Relativistic electron scattering by electrostatic upper hybrid waves in the radiation belt

Abstract

[ 1] Observations of particle precipitation into the Earth's atmosphere performed on low-altitude satellites have excited substantial interest in relativistic electron precipitation bursts from the outer zone of the radiation belt. As underlying mechanism of such bursts, we suggest particle scattering into the loss cone due to higher-order cyclotron resonance interaction between relativistic electrons and intense narrow-band upper hybrid waves, which are frequently observed outside the plasmapause. The case of a single wave and the case of a wide wave number spectrum are considered, and approximate expressions for the relativistic particle diffusion coefficients in phase space are calculated for conditions of an inhomogeneous plasma. It is found that relativistic electrons have a preference over lower-energy electrons from the viewpoint of the number of cyclotron resonances that a particle crosses during each bounce period.
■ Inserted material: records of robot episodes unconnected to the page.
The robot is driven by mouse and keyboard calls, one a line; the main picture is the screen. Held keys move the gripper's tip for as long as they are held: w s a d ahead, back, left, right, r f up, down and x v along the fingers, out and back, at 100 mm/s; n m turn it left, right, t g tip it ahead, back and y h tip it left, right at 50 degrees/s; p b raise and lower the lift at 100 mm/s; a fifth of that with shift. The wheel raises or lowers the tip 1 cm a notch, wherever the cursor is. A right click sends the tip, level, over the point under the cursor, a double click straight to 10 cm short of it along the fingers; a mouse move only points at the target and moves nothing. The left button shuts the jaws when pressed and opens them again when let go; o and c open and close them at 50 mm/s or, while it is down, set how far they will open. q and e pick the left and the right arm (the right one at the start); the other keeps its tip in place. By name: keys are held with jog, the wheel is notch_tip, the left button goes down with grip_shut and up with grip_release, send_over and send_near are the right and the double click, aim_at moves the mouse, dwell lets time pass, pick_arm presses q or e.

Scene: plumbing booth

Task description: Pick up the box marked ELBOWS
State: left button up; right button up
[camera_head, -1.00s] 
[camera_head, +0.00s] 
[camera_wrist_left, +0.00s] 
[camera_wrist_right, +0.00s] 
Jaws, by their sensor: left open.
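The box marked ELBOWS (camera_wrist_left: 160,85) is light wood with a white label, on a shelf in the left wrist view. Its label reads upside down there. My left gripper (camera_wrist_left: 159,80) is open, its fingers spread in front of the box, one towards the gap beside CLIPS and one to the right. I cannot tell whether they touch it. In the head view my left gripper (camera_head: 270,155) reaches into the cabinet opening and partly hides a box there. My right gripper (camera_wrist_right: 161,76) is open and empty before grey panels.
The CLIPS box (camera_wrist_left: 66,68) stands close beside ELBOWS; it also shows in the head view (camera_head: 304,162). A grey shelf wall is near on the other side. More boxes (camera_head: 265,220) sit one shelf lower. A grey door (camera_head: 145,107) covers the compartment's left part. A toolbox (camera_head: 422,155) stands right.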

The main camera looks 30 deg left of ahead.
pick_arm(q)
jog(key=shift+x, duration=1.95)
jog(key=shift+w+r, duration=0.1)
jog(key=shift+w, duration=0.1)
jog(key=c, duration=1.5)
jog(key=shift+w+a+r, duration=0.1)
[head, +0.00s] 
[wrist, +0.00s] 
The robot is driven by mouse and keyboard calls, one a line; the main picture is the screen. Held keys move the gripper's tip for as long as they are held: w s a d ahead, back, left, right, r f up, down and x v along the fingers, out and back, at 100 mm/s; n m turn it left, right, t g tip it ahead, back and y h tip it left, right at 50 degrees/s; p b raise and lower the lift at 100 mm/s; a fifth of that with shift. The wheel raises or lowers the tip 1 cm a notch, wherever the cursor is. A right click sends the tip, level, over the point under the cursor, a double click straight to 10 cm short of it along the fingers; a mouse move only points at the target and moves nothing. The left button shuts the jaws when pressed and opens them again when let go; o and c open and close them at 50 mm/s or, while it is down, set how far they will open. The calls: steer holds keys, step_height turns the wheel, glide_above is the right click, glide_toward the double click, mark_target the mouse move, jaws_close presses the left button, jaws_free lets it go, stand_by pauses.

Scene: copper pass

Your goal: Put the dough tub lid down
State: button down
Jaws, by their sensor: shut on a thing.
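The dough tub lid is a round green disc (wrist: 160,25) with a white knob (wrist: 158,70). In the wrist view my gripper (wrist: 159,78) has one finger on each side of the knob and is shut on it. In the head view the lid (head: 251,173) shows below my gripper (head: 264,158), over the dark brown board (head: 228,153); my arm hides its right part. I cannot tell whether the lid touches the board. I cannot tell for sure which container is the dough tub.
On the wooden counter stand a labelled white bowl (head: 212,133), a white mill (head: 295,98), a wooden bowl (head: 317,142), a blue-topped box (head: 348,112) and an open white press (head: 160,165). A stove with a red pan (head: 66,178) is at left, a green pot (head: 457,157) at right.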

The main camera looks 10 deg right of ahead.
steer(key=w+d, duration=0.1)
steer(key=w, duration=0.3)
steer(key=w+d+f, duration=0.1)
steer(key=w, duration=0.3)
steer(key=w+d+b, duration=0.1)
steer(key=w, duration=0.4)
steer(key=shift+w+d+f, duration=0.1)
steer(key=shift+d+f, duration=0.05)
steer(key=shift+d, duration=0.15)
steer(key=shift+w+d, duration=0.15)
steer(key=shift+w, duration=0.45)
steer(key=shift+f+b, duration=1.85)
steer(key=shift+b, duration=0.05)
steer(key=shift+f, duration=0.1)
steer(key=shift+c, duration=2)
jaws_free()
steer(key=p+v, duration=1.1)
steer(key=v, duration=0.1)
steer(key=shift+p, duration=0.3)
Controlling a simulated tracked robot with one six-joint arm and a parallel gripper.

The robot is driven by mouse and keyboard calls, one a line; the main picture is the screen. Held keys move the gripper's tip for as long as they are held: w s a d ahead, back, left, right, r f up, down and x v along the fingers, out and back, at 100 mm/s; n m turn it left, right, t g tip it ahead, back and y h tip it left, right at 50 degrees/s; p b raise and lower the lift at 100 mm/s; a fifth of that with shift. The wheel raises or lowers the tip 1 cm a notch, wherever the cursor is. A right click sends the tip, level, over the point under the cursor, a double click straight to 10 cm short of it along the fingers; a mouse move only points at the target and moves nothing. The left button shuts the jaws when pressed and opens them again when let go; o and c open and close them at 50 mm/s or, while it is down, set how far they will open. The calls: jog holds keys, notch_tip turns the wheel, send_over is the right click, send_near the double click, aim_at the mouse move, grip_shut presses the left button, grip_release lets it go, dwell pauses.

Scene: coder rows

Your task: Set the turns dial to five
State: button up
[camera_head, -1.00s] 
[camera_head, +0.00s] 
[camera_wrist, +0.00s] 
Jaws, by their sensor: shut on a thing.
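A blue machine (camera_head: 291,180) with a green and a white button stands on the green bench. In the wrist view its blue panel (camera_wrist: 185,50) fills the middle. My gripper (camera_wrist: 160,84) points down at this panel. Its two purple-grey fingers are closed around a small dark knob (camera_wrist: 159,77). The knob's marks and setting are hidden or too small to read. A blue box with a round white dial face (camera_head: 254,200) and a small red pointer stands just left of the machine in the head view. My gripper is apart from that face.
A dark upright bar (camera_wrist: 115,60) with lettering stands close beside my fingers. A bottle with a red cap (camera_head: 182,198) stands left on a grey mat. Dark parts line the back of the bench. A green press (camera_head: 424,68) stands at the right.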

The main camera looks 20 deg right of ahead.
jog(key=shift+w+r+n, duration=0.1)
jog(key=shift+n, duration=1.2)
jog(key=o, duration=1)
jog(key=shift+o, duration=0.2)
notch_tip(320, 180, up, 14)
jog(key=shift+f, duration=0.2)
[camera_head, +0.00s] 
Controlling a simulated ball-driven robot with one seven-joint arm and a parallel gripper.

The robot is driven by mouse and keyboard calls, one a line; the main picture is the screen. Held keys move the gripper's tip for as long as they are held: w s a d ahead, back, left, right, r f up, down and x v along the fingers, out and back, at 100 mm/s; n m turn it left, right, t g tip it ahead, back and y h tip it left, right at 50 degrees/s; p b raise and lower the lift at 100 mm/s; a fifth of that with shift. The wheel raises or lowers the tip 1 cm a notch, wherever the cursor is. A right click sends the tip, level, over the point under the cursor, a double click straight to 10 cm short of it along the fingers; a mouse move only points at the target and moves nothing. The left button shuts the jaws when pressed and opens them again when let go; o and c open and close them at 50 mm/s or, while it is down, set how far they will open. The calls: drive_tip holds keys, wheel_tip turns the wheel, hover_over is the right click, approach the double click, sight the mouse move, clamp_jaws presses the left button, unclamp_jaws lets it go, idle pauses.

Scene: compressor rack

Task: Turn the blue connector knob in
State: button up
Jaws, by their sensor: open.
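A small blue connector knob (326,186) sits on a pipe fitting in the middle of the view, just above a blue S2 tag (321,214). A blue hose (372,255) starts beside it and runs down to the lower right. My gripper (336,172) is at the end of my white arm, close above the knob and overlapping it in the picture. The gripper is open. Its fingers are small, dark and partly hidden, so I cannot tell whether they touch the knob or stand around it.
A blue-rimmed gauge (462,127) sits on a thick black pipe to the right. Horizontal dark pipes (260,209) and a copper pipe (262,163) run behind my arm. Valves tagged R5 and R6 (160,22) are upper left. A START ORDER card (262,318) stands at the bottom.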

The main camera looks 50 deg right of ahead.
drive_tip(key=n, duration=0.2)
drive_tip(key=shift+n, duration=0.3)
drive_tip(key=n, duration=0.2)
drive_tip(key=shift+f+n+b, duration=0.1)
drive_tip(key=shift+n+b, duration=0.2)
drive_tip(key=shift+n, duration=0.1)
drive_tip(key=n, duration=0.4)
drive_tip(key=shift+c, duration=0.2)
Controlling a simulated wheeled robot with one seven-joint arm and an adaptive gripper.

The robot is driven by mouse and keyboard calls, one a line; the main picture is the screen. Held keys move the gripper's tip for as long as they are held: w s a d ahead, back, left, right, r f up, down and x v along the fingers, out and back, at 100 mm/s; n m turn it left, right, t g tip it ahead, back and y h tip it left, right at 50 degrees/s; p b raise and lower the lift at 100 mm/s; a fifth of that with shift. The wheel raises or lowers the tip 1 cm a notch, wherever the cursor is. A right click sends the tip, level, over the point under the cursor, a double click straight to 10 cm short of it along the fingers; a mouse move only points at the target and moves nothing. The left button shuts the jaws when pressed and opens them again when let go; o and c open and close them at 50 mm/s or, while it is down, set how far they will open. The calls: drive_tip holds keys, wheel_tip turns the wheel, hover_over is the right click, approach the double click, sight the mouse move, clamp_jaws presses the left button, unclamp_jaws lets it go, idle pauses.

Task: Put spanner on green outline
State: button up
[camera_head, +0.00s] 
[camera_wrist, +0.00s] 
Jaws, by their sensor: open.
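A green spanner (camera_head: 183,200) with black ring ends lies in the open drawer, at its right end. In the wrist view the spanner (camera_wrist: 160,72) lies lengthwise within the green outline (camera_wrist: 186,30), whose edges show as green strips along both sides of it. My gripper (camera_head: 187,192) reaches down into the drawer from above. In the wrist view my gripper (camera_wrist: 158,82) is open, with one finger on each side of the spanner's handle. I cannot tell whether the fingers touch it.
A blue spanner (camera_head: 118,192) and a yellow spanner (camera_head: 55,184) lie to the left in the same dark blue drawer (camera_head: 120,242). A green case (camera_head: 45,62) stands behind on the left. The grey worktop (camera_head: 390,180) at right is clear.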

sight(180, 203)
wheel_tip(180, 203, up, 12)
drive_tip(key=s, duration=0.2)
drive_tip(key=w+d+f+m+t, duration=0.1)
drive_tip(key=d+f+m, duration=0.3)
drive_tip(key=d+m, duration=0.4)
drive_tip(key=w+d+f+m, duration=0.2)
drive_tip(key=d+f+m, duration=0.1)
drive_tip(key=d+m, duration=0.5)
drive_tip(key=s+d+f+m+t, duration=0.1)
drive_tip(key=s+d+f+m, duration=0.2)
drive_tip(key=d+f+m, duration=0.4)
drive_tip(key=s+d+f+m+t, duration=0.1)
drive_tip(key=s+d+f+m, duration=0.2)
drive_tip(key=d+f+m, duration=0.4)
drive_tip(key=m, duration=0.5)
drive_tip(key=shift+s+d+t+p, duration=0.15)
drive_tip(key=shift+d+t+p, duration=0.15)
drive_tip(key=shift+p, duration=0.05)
Owing to the predominantly longitudinal direction of the upper hybrid wave group velocity, the resonant wave-particle interaction can take place over many electron bounce periods, which facilitates the particle scattering into the loss cone. The theory developed in the present paper accounts for two main features of the relativistic electron precipitation bursts, namely, a strong energy dependence in the electron precipitation process and the small-scale burst structure, which is primarily attributed to the localization and strong inhomogeneity of the growth region of the upper hybrid modes responsible for the scattering. The existence of intrinsic temporal structure of the precipitation on timescales comparable to the bounce period is also consistent with the theory due to the high efficiency of the scattering process.